Before I packed up and moved away for University I had a pretty nice a good routine. Everything has changed in such a different, but a good way.
In the space of these 2 months i have discovered 100s of things about myself that have forced me to be strong, forced me to face things I hated before, and just about life itself. Thing's here can sometimes get slightly overwhelming but everything has shaped me into a stronger person.
University began and it was good, I'll complete that simple task for next lecture no problem. Weeks pass and the classic mid semester panic of all the work due for Christmas sets in. 'All those days off' aren't really days off anymore. I find myself spending hours cleaning my room and my bathroom so it's spotless, just so I can study in a peaceful environment. My mind is always occupied of to-do lists, uni work, deadlines, anxiety, panic, memories and when I can go home.
I've yet to take a trip home like my flatmates have, for no particular reason except my body hurting too much or not having time.
The comfort of having Jack 10minutes away keeps me sane. Living with a group of 8 isn't as bad as it seems, at times the quietness is too odd and it'd be nice just to have someone to talk about rubbish with.
I miss having a lounge I can get up and chill in while still in my pjs, i miss talking about absolute random gossip with my mum just so my mind feels lighter. I miss making my dad a cup of tea or seeing him mowing the lawn every week. I miss the little things of home.
Uni life I've discovered isn't just attending University. It's doing every single thing for yourself, and when you're faced with a chronic illness standard day tasks exhaust me and I find myself collapsed in bed for hours ill.
People tell you of the tales of going out mid week and dancing all night, but they didn't tell me about the mental strain Uni faces you with. Nobody ever told me it would be this hard. Nobody told me I'd need to walk at 1am to my boyfriends just for a peaceful sleep. Nobody told me I'd have to find you un-concious on the kitchen floor. Nobody told me I'd need to stay awake for 24 hours just to make sure you're still breathing. Nobody told me I'd breakdown on the bathroom floor in tears because its to much. Nobody told me the fire alarm in halls goes off this much. Nobody told me the days would fly by and the week would be over before you know it.

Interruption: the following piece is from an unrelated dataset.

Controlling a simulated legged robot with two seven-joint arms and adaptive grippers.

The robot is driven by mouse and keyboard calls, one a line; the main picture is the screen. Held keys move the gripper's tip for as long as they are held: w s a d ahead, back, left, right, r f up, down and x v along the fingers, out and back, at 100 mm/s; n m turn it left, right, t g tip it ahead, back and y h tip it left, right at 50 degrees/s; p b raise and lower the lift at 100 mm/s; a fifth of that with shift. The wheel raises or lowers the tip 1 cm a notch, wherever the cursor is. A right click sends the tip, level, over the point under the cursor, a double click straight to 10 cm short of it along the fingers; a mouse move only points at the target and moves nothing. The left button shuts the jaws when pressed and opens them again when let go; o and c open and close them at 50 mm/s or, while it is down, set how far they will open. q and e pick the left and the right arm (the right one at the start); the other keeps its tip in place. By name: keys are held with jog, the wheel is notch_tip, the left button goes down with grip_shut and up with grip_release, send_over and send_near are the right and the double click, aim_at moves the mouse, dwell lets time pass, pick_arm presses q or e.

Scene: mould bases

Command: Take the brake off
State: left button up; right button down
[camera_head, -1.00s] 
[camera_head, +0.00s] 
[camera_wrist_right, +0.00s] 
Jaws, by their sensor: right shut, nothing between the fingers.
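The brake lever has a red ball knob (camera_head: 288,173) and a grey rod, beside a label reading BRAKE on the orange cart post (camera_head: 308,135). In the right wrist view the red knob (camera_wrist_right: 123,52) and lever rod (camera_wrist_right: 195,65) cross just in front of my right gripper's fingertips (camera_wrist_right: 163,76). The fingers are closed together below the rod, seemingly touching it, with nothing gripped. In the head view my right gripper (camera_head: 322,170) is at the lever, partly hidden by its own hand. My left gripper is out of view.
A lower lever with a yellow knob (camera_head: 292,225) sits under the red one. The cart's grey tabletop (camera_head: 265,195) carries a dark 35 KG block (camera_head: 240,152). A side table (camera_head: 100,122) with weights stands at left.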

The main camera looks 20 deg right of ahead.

But, nobody also told me about that just 'content feeling' you get when you feel like you've actually made some lovely friends. Nobody told me just how lovely an evening of late night halloween punting with friends would be. Nobody told me how nice just casually getting ready with the girls and doing make-up for halloween would be. Nobody told me how last minute invites would be so exciting. Nobody told me about deciding to randomly go clubbing in 20minutes would be so panic inducing. Nobody told me about how much bleach I would go through.
Uni so far has forced me to deal with things people rarely deal with, it's shocked me into situations I never thought I would face, but it's also forced me out of my shell. It's introduced me to an array of characters and people. It's paired me with some beautiful individuals who I would really class as friends. It's shown me just how far people would go to care and look after you or help you with anything. It's shown me that if you text a flat mate at 2am in the rain they'll come and help you.
I guess what i'm trying to say is, you never truly know what people online, bloggers, strangers, the girl you sit next to in lectures or your lecturer themselves is facing. Everyone is facing a battle you know nothing about, be kind. Being at Uni has ingrained in myself to think before I speak. You never really know what people are dealing or have dealt with behind closed doors, words can cut more then a blade would.
At times it's so hard when I sit and do work but I just think of the joy of having that degree and job at the end of it. I think of all the funny pranks our flat have done or the nights we stayed out dancing until the early hours, the odd flavoured shot menu we work through or the long hours of lectures where I leave feeling full of new information.
This uni life is quite cool, incredibly independent, incredibly difficult to deal with at times but when I sit and think about it, it's a pretty cool experience and road I won't be going down again, I'm aiming to enjoy it the best I can. Even through these tough situations we deal with together, it's teaching us, life is always teaching us. It's shown me individuals and myself are a lot stronger than we think, you've just got to keep on learning.
Tomorrow I start my new job at Topshop and get cracking on all my assignments that are due for Uni soon, here goes!